** START **

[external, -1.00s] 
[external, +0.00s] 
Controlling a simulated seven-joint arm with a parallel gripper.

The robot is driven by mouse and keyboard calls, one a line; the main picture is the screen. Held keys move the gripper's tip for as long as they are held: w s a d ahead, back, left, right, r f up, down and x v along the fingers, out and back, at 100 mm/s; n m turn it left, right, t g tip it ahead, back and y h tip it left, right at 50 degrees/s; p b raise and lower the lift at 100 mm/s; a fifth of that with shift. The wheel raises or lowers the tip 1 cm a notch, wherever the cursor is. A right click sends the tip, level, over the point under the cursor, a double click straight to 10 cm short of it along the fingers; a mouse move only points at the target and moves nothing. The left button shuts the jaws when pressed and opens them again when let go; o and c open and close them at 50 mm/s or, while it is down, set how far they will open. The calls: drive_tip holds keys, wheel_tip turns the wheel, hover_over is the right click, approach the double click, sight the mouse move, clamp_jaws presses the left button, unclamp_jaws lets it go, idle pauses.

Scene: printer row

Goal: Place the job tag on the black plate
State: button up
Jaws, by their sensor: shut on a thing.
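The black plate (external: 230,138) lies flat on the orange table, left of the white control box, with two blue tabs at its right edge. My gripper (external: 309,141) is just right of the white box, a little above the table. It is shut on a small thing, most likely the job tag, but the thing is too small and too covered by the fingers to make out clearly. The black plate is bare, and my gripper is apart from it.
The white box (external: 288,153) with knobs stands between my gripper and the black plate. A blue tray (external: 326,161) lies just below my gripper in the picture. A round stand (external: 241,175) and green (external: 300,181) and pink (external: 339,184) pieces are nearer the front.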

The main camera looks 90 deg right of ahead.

** END **

→ **WRITTEN PROBLEM**
Please transcribe, exactly and with nothing added, the lines from the first line of the material above through the line that contains "Controlling a simulated".

→ **SOLUTION**
[external, -1.00s] 
[external, +0.00s] 
Controlling a simulated seven-joint arm with a parallel gripper.

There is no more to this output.